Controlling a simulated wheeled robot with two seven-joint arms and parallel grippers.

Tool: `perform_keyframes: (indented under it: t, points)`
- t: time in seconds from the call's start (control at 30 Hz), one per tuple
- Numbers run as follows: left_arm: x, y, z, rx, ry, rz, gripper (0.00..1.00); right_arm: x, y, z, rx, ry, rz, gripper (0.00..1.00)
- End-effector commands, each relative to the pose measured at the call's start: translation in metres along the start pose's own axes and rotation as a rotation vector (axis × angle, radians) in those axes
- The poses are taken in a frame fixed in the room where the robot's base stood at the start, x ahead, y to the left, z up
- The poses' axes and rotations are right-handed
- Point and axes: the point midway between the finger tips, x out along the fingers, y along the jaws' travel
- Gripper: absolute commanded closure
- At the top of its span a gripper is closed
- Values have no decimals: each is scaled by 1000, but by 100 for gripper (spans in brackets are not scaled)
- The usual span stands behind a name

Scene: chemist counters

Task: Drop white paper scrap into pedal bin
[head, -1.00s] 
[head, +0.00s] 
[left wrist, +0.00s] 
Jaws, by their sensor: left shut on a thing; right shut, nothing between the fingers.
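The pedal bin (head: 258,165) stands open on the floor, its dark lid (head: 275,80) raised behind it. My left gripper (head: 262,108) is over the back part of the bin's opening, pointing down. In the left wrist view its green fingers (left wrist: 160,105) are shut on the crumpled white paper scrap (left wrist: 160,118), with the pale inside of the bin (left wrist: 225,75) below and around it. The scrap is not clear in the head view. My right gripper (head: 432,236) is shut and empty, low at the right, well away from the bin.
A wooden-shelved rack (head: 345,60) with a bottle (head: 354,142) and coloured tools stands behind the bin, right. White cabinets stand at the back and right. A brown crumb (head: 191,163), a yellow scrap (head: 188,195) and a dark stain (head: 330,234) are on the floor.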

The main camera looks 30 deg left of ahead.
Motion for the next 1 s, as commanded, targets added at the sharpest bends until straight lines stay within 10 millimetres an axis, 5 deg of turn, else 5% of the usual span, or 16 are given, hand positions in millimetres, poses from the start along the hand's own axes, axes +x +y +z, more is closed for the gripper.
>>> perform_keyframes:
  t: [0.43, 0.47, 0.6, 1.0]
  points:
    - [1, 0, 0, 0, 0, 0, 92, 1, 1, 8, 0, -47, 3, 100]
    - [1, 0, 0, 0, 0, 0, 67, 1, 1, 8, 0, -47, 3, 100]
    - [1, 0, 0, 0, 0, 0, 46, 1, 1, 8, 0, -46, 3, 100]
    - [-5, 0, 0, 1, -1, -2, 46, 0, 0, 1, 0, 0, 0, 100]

════════════════════

### DO THIS
Say how many lines of the material contain the word "call", with no other text.

### SOLUTION
2